II-1- L'impact sur le volume des flux de capitaux

Le tableau III.4, montre que les contrôles de capitaux affectent le compte de capital et les capitaux à court terme. En effet la réduction des entrées de capitaux se traduit généralement par une réduction du volume et de la maturité de ces capitaux.

Folkerts-Landau et Ito (1995) considèrent que les contrôles de capitaux affectent la composition des entrées de capitaux dans le sens attendu. Ainsi, l'effet immédiat du contrôle est de réduire le volume des entrées, mais cet effet s’estompe avec le temps. Au Chili, on observe que tout de suite après la mise en place des contrôles de capitaux (en 1982, 1985 et 1992) et pendant quelques mois, voire même une année, le volume des flux de capitaux a diminué, mais cela s'est rapidement dissipé.

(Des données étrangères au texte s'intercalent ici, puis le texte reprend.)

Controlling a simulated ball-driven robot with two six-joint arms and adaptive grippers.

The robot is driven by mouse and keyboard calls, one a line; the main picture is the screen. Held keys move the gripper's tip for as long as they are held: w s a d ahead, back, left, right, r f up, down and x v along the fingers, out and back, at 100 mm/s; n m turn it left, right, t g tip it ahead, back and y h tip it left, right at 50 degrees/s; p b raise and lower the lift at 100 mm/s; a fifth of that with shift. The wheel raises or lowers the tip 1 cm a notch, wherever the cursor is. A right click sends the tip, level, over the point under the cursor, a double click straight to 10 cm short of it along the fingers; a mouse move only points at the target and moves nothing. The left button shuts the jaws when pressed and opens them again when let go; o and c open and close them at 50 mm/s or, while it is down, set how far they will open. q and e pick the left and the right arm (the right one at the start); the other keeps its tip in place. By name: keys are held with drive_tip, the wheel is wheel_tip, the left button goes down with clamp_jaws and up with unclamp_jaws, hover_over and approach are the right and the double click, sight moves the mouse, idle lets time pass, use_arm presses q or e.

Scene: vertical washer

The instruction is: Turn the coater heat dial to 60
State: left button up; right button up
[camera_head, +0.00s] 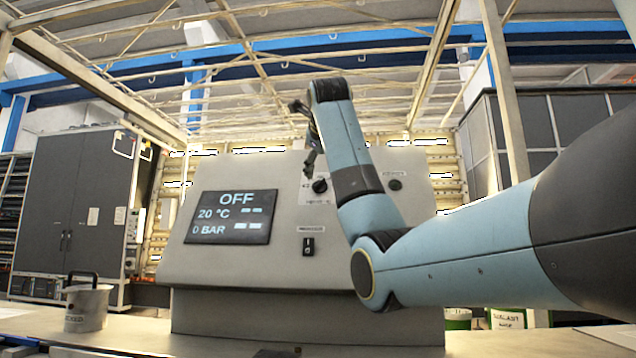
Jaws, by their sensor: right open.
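A grey sloped control panel (260,270) stands on the bench in the middle. Its dark display (231,217) reads OFF, 20 °C and 0 BAR. A small round black dial (319,186) sits on the panel right of the display, with labels too small to read. My right gripper (303,138) is open and empty. It is in front of the panel's upper part, with its lower finger just above the dial in the picture. I cannot tell whether it touches the dial. My left gripper is not in view.
A black switch (308,246) sits below the dial, and a round button (395,184) is at the panel's right. A metal pot (87,307) stands on the bench (135,335) at left. My right arm covers the panel's right side. Green-based containers (507,319) stand at right.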

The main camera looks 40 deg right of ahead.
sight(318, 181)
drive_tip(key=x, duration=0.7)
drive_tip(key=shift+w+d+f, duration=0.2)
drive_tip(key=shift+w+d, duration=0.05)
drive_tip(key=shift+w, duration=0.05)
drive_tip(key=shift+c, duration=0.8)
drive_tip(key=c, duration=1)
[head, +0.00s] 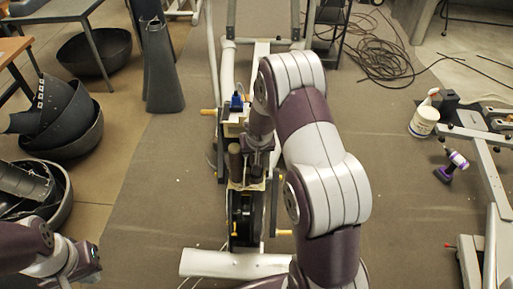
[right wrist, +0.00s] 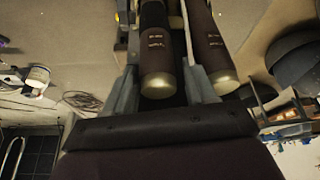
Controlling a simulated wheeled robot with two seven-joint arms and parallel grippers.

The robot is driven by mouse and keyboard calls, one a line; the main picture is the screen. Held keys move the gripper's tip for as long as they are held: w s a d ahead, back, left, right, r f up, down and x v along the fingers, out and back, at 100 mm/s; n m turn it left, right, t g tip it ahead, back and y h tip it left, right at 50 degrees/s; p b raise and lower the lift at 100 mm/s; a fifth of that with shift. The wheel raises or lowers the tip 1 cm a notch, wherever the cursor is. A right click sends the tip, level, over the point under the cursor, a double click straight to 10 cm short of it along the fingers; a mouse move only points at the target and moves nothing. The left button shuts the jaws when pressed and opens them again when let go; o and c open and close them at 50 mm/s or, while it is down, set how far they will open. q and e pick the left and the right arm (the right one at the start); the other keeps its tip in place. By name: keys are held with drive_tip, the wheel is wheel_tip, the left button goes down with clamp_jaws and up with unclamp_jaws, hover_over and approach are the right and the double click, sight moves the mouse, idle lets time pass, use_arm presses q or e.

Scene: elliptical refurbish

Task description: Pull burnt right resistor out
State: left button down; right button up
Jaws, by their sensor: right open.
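Two brown cylindrical resistors stand side by side on the machine in the middle of the head view. The left one (head: 236,162) shows free of the gripper. The right resistor (right wrist: 157,50), dark brown with a gold end, lies between the fingers of my open right gripper (right wrist: 160,70) in the right wrist view. One finger sits in the gap between it and the left resistor (right wrist: 210,45). In the head view my right gripper (head: 258,168) partly hides the right resistor. My left gripper (head: 85,264) is at the bottom left, away from the machine; its jaws are unclear.
The machine's frame (head: 235,263) stands on a grey mat. A blue part (head: 236,103) sits just beyond the resistors. Black bowls (head: 75,125) lie at left. A white spray bottle (head: 424,118) and a purple drill (head: 456,160) are at right.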

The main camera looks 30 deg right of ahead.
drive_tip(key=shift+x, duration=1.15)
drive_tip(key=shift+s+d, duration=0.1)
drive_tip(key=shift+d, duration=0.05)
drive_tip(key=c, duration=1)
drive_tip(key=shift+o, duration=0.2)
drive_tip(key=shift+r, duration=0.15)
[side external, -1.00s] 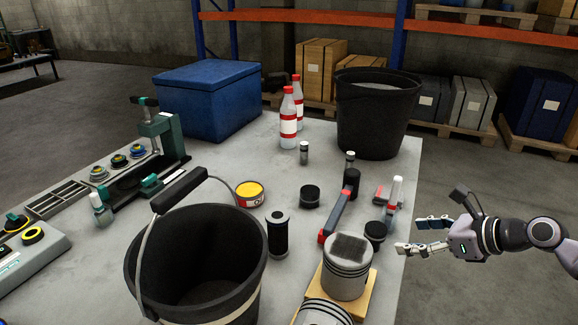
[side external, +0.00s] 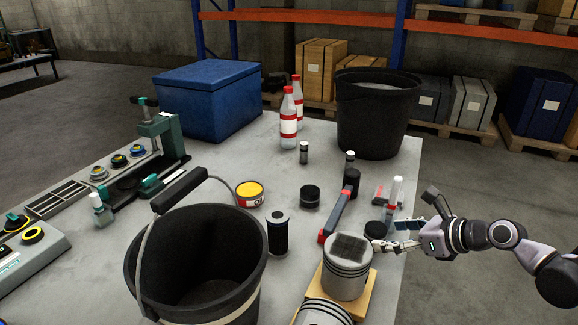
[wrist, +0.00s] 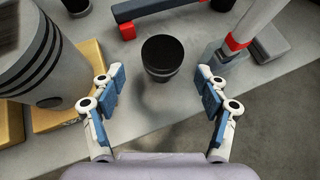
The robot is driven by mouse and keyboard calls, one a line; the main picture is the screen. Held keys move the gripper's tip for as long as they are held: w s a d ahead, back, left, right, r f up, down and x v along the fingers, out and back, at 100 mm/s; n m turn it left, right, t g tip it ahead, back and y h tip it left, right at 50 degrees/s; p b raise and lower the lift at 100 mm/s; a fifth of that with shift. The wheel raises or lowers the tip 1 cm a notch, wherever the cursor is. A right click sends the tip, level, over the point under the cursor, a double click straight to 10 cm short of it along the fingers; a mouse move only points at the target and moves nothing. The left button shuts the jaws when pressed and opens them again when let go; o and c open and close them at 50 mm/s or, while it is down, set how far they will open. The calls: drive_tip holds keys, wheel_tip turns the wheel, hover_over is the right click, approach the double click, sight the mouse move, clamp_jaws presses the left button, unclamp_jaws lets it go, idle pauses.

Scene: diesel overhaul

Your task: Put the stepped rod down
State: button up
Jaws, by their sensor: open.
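My gripper (side external: 393,236) is open at the right edge of the table, with nothing between its fingers. In the wrist view the open blue-padded fingers (wrist: 160,88) face a short, dark, stepped cylinder (wrist: 162,58), wider at the top and narrower below. It stands upright on the table, just ahead of the fingertips and apart from them. In the side view this dark cylinder (side external: 376,229) is partly hidden by my gripper. I cannot tell for certain whether it is the stepped rod. No rod is in my gripper.
A ringed piston (side external: 346,268) on a wooden block stands left of my gripper. A red-and-dark tool (side external: 334,216) lies behind it. A white-topped upright item (side external: 396,193) stands beyond my gripper. A black bucket (side external: 195,265) stands at the front.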

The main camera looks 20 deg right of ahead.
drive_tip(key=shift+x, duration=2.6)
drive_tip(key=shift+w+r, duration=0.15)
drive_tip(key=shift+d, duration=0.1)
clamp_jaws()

De manière similaire, l’année 1995 a été marquée au Brésil par une chute du volume des flux de capitaux, mais cet effet n’a duré qu’une année. La même observation s'impose pour la Malaisie et le Mexique où la baisse des entrées de capitaux ne s’est pas maintenue plus de trois ans. Soto (1997), Laurens et Cardoso (1998) trouvent qu’à moyen et long terme il n’y a pas d’effets systématiques ou statistiquement significatifs sur le total des entrées de capitaux. Toutefois, d'autres études, notamment Cardoso et Glodfjan (1997) ont permis de montrer que les contrôles peuvent affecter la composition des entrées de capitaux (essentiellement les IP et les IDE). Le graphique III.3 montre l'évolution de la composition des entrées de capitaux depuis 1980, en la comparant à l'évolution des entrées nettes de capitaux.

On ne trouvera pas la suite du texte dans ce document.